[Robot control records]
* * *

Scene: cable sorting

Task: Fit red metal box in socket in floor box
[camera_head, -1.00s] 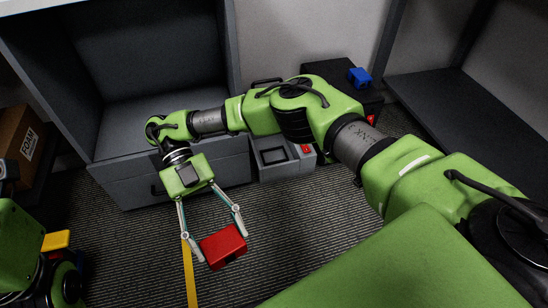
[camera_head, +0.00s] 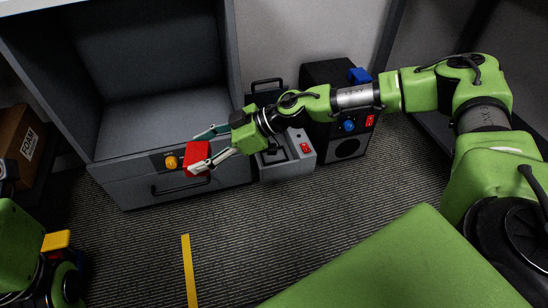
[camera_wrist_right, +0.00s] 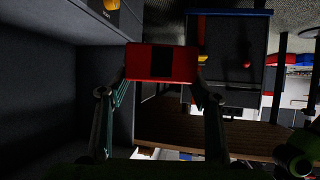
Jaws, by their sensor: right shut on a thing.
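The red metal box (camera_head: 196,158) is between the fingertips of my right gripper (camera_head: 208,153), in front of the grey cabinet's drawer front. The gripper points left and is shut on it. In the right wrist view the red box (camera_wrist_right: 134,62) shows a dark square opening in its face, with a finger on each side. The grey floor box (camera_head: 290,168) stands on the carpet to the right of the cabinet. A dark recess and a red switch show on its top. My right wrist hides part of it. My left gripper is not seen.
The grey cabinet (camera_head: 118,180) has an open compartment and, on its drawer front, an orange knob (camera_head: 171,162) close to the red box. A black unit (camera_head: 345,143) with blue and red parts stands behind the floor box. The carpet in front is clear, with a yellow stripe (camera_head: 188,268).

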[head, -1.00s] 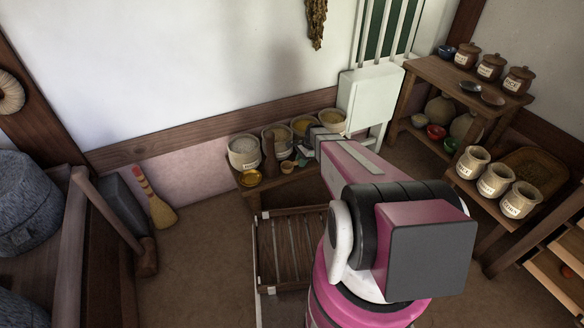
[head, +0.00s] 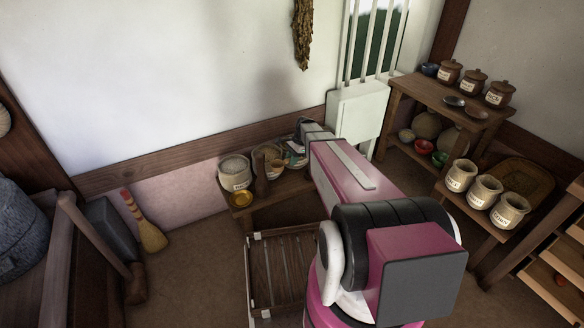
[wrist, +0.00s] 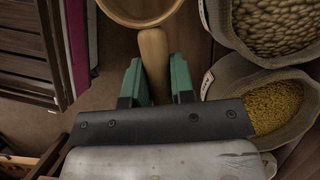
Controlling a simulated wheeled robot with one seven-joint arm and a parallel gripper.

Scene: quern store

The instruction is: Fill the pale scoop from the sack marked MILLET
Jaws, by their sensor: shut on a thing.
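My gripper (wrist: 157,62) is shut on the handle of the pale wooden scoop (wrist: 153,45) in the wrist view. The green fingers lie on either side of the handle. The scoop's round bowl is cut off by the top edge; the part inside it that shows is plain tan. To its right, apart from it, are a sack of large brown pieces (wrist: 208,24) and below that a sack of fine yellow grain (wrist: 222,82). Their label faces cannot be read.
A white box (head: 358,112) is on the wall at right. Labelled jars (head: 484,192) stand farther right.

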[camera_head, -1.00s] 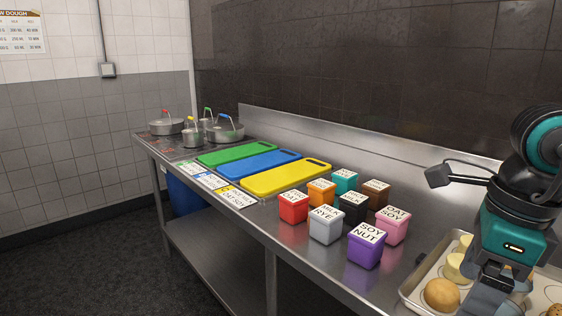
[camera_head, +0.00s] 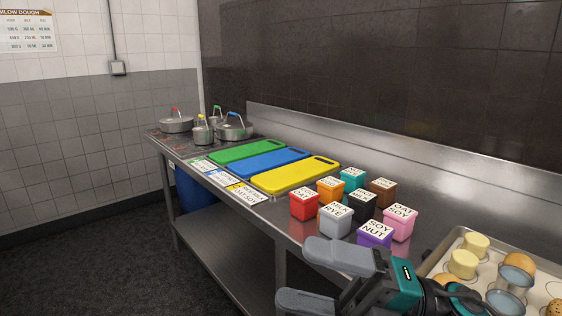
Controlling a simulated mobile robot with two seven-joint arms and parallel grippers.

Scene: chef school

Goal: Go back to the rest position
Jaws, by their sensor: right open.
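My right gripper (camera_head: 312,276) is low at the front right, in front of the steel counter's edge. Its two grey fingers are spread wide with nothing between them. It partly hides the purple box labelled SOY NUT (camera_head: 375,235). My left gripper does not show.
Several labelled boxes, among them a red one (camera_head: 304,206), stand on the steel counter (camera_head: 270,209). Yellow (camera_head: 297,176), blue and green boards and pots (camera_head: 234,127) lie farther left. A baking tray (camera_head: 440,244) with dough pieces is at right. The floor at left is clear.

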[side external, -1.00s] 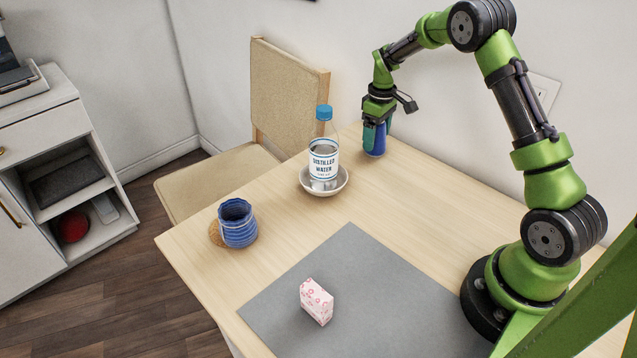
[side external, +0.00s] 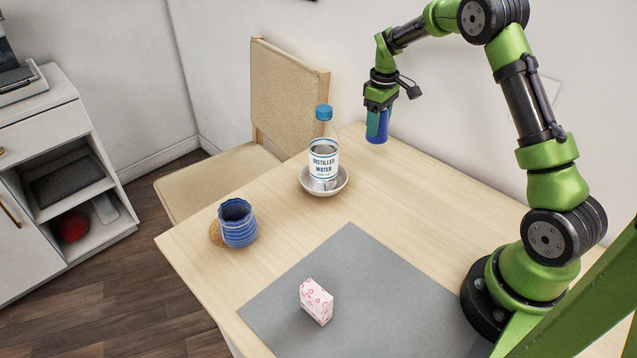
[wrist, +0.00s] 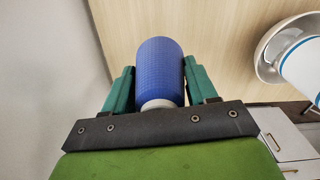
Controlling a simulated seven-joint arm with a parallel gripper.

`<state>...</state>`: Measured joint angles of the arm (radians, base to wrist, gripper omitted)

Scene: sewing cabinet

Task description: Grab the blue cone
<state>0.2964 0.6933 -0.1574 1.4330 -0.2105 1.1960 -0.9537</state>
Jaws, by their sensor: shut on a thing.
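The blue cone (side external: 378,128) is a dark blue, tapered thread cone held between the fingers of my gripper (side external: 377,112) above the back of the table. In the wrist view the blue cone (wrist: 160,70) sits upright between the two teal fingers of my gripper (wrist: 161,88), with its pale end towards the palm. The fingers touch it on both sides. In the side view the fingers hide part of the cone.
A distilled water bottle (side external: 323,160) stands in a white bowl (side external: 343,184) left of my gripper. A pink patterned box (side external: 317,302) lies on the grey mat (side external: 365,290). A chair (side external: 285,95) stands behind.

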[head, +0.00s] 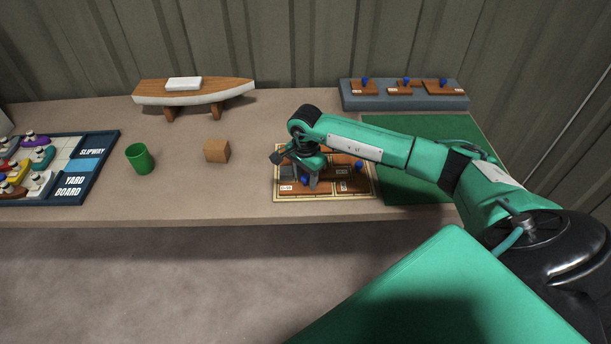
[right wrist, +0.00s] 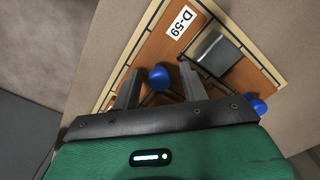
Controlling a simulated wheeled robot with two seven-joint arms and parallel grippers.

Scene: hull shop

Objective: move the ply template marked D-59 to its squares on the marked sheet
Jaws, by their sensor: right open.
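The ply template marked D-59 (right wrist: 154,50) is a brown board with a white label and a blue knob (right wrist: 159,77). It lies on the marked sheet (head: 323,199), a cream-edged sheet with gridlines, and also shows near the sheet's front left in the head view (head: 301,189). My right gripper (right wrist: 160,88) is open, with one finger on each side of the blue knob; whether either touches it I cannot tell. In the head view the right gripper (head: 306,179) partly covers the sheet. My left gripper is not in view.
A grey block (right wrist: 217,52) and another brown template (head: 350,184) are on the sheet. A green mat (head: 440,130) lies to the right, a grey rack (head: 405,100) with templates behind. A wooden block (head: 217,151), green cup (head: 139,158), boat model (head: 193,92) and yard board (head: 85,184) stand left.

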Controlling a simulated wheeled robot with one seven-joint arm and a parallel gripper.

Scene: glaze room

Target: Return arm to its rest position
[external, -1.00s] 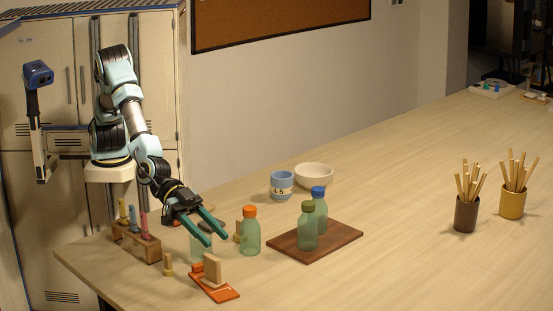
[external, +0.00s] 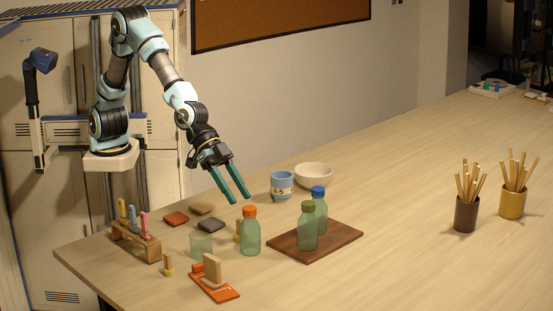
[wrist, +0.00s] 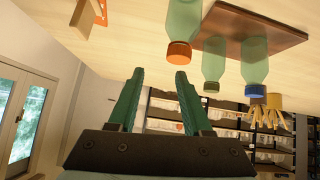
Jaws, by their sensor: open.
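My gripper (external: 238,183) has green fingers, spread apart with nothing between them. It hangs in the air above the table, over and behind the orange-capped bottle (external: 250,232). In the wrist view my gripper (wrist: 158,76) also shows open and empty, and the picture is upside down, with the table at the top. My arm reaches up and then bends down to the right from its mount at the left end of the table.
Below are a clear cup (external: 201,245), several flat tiles (external: 211,225), a rack (external: 136,243) and an orange stand (external: 222,294). Two bottles stand on a brown board (external: 338,240). A blue cup (external: 282,186) and a white bowl (external: 314,175) stand behind. The table's middle is clear.

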* * *

• [REQUIRED WORK]:
Every record gets retyped exactly; no picture goes into the copy.

• [THE COMPLETED TASK]:
Scene: cable sorting

Task: Fit red metal box in socket in floor box
[camera_head, -1.00s] 
[camera_head, +0.00s] 
[camera_wrist_right, +0.00s] 
Jaws, by their sensor: right shut on a thing.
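The red metal box (camera_head: 196,158) is between the fingertips of my right gripper (camera_head: 208,153), in front of the grey cabinet's drawer front. The gripper points left and is shut on it. In the right wrist view the red box (camera_wrist_right: 134,62) shows a dark square opening in its face, with a finger on each side. The grey floor box (camera_head: 290,168) stands on the carpet to the right of the cabinet. A dark recess and a red switch show on its top. My right wrist hides part of it. My left gripper is not seen.
The grey cabinet (camera_head: 118,180) has an open compartment and, on its drawer front, an orange knob (camera_head: 171,162) close to the red box. A black unit (camera_head: 345,143) with blue and red parts stands behind the floor box. The carpet in front is clear, with a yellow stripe (camera_head: 188,268).

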[head, -1.00s] 
[head, +0.00s] 
[wrist, +0.00s] 
Controlling a simulated wheeled robot with one seven-joint arm and a parallel gripper.

Scene: quern store

The instruction is: Fill the pale scoop from the sack marked MILLET
Jaws, by their sensor: shut on a thing.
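My gripper (wrist: 157,62) is shut on the handle of the pale wooden scoop (wrist: 153,45) in the wrist view. The green fingers lie on either side of the handle. The scoop's round bowl is cut off by the top edge; the part inside it that shows is plain tan. To its right, apart from it, are a sack of large brown pieces (wrist: 208,24) and below that a sack of fine yellow grain (wrist: 222,82). Their label faces cannot be read.
A white box (head: 358,112) is on the wall at right. Labelled jars (head: 484,192) stand farther right.

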[camera_head, -1.00s] 
[camera_head, +0.00s] 
Controlling a simulated mobile robot with two seven-joint arms and parallel grippers.

Scene: chef school

Goal: Go back to the rest position
Jaws, by their sensor: right open.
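My right gripper (camera_head: 312,276) is low at the front right, in front of the steel counter's edge. Its two grey fingers are spread wide with nothing between them. It partly hides the purple box labelled SOY NUT (camera_head: 375,235). My left gripper does not show.
Several labelled boxes, among them a red one (camera_head: 304,206), stand on the steel counter (camera_head: 270,209). Yellow (camera_head: 297,176), blue and green boards and pots (camera_head: 234,127) lie farther left. A baking tray (camera_head: 440,244) with dough pieces is at right. The floor at left is clear.

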[side external, -1.00s] 
[side external, +0.00s] 
[wrist, +0.00s] 
Controlling a simulated seven-joint arm with a parallel gripper.

`<state>...</state>`: Measured joint angles of the arm (radians, base to wrist, gripper omitted)

Scene: sewing cabinet

Task description: Grab the blue cone
<state>0.2964 0.6933 -0.1574 1.4330 -0.2105 1.1960 -0.9537</state>
Jaws, by their sensor: shut on a thing.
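The blue cone (side external: 378,128) is a dark blue, tapered thread cone held between the fingers of my gripper (side external: 377,112) above the back of the table. In the wrist view the blue cone (wrist: 160,70) sits upright between the two teal fingers of my gripper (wrist: 161,88), with its pale end towards the palm. The fingers touch it on both sides. In the side view the fingers hide part of the cone.
A distilled water bottle (side external: 323,160) stands in a white bowl (side external: 343,184) left of my gripper. A pink patterned box (side external: 317,302) lies on the grey mat (side external: 365,290). A chair (side external: 285,95) stands behind.

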[head, +0.00s] 
[right wrist, +0.00s] 
Controlling a simulated wheeled robot with two seven-joint arms and parallel grippers.

Scene: hull shop

Objective: move the ply template marked D-59 to its squares on the marked sheet
Jaws, by their sensor: right open.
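The ply template marked D-59 (right wrist: 154,50) is a brown board with a white label and a blue knob (right wrist: 159,77). It lies on the marked sheet (head: 323,199), a cream-edged sheet with gridlines, and also shows near the sheet's front left in the head view (head: 301,189). My right gripper (right wrist: 160,88) is open, with one finger on each side of the blue knob; whether either touches it I cannot tell. In the head view the right gripper (head: 306,179) partly covers the sheet. My left gripper is not in view.
A grey block (right wrist: 217,52) and another brown template (head: 350,184) are on the sheet. A green mat (head: 440,130) lies to the right, a grey rack (head: 405,100) with templates behind. A wooden block (head: 217,151), green cup (head: 139,158), boat model (head: 193,92) and yard board (head: 85,184) stand left.

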Controlling a simulated wheeled robot with one seven-joint arm and a parallel gripper.

Scene: glaze room

Target: Return arm to its rest position
[external, -1.00s] 
[external, +0.00s] 
[wrist, +0.00s] 
Jaws, by their sensor: open.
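My gripper (external: 238,183) has green fingers, spread apart with nothing between them. It hangs in the air above the table, over and behind the orange-capped bottle (external: 250,232). In the wrist view my gripper (wrist: 158,76) also shows open and empty, and the picture is upside down, with the table at the top. My arm reaches up and then bends down to the right from its mount at the left end of the table.
Below are a clear cup (external: 201,245), several flat tiles (external: 211,225), a rack (external: 136,243) and an orange stand (external: 222,294). Two bottles stand on a brown board (external: 338,240). A blue cup (external: 282,186) and a white bowl (external: 314,175) stand behind. The table's middle is clear.

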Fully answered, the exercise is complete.